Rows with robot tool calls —
....
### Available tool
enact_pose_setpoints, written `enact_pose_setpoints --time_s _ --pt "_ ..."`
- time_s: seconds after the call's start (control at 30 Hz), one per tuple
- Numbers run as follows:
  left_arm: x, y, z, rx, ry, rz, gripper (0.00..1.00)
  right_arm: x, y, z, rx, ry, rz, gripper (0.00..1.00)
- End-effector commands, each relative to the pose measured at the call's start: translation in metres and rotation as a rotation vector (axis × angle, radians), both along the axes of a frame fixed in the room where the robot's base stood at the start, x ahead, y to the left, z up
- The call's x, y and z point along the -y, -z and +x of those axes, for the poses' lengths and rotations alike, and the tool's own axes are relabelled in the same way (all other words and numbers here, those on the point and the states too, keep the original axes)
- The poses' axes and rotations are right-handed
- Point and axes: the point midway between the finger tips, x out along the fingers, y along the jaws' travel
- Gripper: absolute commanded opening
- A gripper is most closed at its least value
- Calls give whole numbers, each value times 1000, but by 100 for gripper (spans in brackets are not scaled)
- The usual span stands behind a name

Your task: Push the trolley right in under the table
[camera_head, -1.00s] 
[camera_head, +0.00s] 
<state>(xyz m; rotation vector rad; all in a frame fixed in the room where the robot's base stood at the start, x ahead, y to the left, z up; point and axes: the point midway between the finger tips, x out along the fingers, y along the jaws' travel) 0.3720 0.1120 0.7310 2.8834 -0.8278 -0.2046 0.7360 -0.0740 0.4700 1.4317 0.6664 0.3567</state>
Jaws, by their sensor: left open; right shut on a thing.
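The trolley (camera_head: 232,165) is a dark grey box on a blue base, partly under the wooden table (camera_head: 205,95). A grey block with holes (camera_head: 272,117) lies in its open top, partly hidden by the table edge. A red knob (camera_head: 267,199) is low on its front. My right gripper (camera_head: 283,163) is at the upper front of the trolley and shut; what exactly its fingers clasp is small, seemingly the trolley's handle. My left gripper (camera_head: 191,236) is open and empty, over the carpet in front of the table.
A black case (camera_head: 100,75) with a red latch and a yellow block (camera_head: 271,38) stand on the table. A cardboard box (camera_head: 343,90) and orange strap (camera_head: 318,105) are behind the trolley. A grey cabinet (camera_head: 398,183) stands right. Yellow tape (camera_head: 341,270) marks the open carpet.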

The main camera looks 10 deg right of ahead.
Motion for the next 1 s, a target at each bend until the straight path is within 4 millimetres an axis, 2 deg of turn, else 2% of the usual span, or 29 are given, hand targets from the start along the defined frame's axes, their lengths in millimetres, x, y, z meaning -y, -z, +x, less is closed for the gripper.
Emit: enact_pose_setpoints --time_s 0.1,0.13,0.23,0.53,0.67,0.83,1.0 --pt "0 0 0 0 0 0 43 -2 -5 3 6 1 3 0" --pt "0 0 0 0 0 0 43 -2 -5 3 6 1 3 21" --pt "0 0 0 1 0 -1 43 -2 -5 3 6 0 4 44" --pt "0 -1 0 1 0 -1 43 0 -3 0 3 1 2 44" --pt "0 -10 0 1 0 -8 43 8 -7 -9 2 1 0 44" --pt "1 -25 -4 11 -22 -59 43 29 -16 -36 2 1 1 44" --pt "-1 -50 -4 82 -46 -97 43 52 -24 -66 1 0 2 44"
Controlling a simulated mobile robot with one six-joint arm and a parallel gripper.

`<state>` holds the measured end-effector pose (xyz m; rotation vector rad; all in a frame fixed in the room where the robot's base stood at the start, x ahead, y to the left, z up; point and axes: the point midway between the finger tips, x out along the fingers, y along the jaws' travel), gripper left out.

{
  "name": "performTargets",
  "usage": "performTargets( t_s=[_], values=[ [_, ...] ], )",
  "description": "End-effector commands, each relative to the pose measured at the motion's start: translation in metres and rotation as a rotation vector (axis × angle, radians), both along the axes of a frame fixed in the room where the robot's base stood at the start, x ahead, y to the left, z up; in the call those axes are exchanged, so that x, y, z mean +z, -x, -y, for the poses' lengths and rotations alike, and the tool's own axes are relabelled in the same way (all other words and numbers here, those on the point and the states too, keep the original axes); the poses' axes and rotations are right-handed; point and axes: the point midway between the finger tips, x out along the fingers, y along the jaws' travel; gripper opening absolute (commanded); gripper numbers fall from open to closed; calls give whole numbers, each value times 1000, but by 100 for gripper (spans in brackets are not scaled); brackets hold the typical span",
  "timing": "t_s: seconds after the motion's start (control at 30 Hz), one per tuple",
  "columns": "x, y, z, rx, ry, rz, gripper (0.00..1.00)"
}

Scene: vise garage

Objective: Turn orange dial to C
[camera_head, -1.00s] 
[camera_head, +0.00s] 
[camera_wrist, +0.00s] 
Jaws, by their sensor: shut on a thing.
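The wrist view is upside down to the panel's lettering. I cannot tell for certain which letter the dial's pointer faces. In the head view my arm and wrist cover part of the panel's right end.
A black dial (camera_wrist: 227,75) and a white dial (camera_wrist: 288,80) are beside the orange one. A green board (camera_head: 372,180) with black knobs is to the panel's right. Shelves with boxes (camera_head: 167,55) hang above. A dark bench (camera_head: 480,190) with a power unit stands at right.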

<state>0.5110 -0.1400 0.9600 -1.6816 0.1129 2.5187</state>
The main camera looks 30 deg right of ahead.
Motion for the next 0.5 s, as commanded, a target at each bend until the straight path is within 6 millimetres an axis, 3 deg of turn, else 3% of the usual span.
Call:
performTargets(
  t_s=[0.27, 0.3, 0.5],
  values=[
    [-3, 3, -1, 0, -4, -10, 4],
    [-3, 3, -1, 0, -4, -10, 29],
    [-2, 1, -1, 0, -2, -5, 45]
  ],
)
....
Every line of the data above should be reproduced word for word.

Right answer —
### Available tool
enact_pose_setpoints, written `enact_pose_setpoints --time_s _ --pt "_ ..."`
- time_s: seconds after the call's start (control at 30 Hz), one per tuple
- Numbers run as follows:
  left_arm: x, y, z, rx, ry, rz, gripper (0.00..1.00)
  right_arm: x, y, z, rx, ry, rz, gripper (0.00..1.00)
- End-effector commands, each relative to the pose measured at the call's start: translation in metres and rotation as a rotation vector (axis × angle, radians), both along the axes of a frame fixed in the room where the robot's base stood at the start, x ahead, y to the left, z up
- The call's x, y and z point along the -y, -z and +x of those axes, for the poses' lengths and rotations alike, and the tool's own axes are relabelled in the same way (all other words and numbers here, those on the point and the states too, keep the original axes)
- The poses' axes and rotations are right-handed
- Point and axes: the point midway between the finger tips, x out along the fingers, y along the jaws' travel
- Gripper: absolute commanded opening
- A gripper is most closed at its least value
- Calls give whole numbers, each value times 1000, but by 100 for gripper (spans in brackets are not scaled)
- The usual span stands behind a name

Your task: Push the trolley right in under the table
[camera_head, -1.00s] 
[camera_head, +0.00s] 
<state>(xyz m; rotation vector rad; all in a frame fixed in the room where the robot's base stood at the start, x ahead, y to the left, z up; point and axes: the point midway between the finger tips, x out along the fingers, y along the jaws' travel) 0.3720 0.1120 0.7310 2.8834 -0.8278 -0.2046 0.7360 -0.0740 0.4700 1.4317 0.6664 0.3567</state>
Jaws, by their sensor: left open; right shut on a thing.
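The trolley (camera_head: 232,165) is a dark grey box on a blue base, partly under the wooden table (camera_head: 205,95). A grey block with holes (camera_head: 272,117) lies in its open top, partly hidden by the table edge. A red knob (camera_head: 267,199) is low on its front. My right gripper (camera_head: 283,163) is at the upper front of the trolley and shut; what exactly its fingers clasp is small, seemingly the trolley's handle. My left gripper (camera_head: 191,236) is open and empty, over the carpet in front of the table.
A black case (camera_head: 100,75) with a red latch and a yellow block (camera_head: 271,38) stand on the table. A cardboard box (camera_head: 343,90) and orange strap (camera_head: 318,105) are behind the trolley. A grey cabinet (camera_head: 398,183) stands right. Yellow tape (camera_head: 341,270) marks the open carpet.

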The main camera looks 10 deg right of ahead.
Motion for the next 1 s, a target at each bend until the straight path is within 4 millimetres an axis, 2 deg of turn, else 2% of the usual span, or 29 are given, hand targets from the start along the defined frame's axes, their lengths in millimetres, x, y, z meaning -y, -z, +x, less is closed for the gripper.
Emit: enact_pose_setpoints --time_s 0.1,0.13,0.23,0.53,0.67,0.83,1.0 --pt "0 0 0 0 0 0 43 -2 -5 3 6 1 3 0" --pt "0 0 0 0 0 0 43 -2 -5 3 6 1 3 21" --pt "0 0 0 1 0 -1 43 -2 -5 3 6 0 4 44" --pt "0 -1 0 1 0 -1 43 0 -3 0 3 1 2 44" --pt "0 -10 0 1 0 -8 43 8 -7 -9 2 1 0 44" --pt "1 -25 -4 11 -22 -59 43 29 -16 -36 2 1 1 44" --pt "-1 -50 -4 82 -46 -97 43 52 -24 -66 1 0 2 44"
Controlling a simulated mobile robot with one six-joint arm and a parallel gripper.

`<state>` holds the measured end-effector pose (xyz m; rotation vector rad; all in a frame fixed in the room where the robot's base stood at the start, x ahead, y to the left, z up; point and axes: the point midway between the finger tips, x out along the fingers, y along the jaws' travel), gripper left out.

{
  "name": "performTargets",
  "usage": "performTargets( t_s=[_], values=[ [_, ...] ], )",
  "description": "End-effector commands, each relative to the pose measured at the motion's start: translation in metres and rotation as a rotation vector (axis × angle, radians), both along the axes of a frame fixed in the room where the robot's base stood at the start, x ahead, y to the left, z up; in the call those axes are exchanged, so that x, y, z mean +z, -x, -y, for the poses' lengths and rotations alike, and the tool's own axes are relabelled in the same way (all other words and numbers here, those on the point and the states too, keep the original axes); the poses' axes and rotations are right-handed; point and axes: the point midway between the finger tips, x out along the fingers, y along the jaws' travel; gripper opening absolute (commanded); gripper numbers fall from open to closed; calls give whole numbers, each value times 1000, but by 100 for gripper (spans in brackets are not scaled); brackets hold the typical span",
  "timing": "t_s: seconds after the motion's start (control at 30 Hz), one per tuple",
  "columns": "x, y, z, rx, ry, rz, gripper (0.00..1.00)"
}

Scene: vise garage

Objective: Turn orange dial to C
[camera_head, -1.00s] 
[camera_head, +0.00s] 
[camera_wrist, +0.00s] 
Jaws, by their sensor: shut on a thing.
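The wrist view is upside down to the panel's lettering. I cannot tell for certain which letter the dial's pointer faces. In the head view my arm and wrist cover part of the panel's right end.
A black dial (camera_wrist: 227,75) and a white dial (camera_wrist: 288,80) are beside the orange one. A green board (camera_head: 372,180) with black knobs is to the panel's right. Shelves with boxes (camera_head: 167,55) hang above. A dark bench (camera_head: 480,190) with a power unit stands at right.

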<state>0.5110 -0.1400 0.9600 -1.6816 0.1129 2.5187</state>
The main camera looks 30 deg right of ahead.
Motion for the next 0.5 s, as commanded, a target at each bend until the straight path is within 6 millimetres an axis, 3 deg of turn, else 3% of the usual span.
Call:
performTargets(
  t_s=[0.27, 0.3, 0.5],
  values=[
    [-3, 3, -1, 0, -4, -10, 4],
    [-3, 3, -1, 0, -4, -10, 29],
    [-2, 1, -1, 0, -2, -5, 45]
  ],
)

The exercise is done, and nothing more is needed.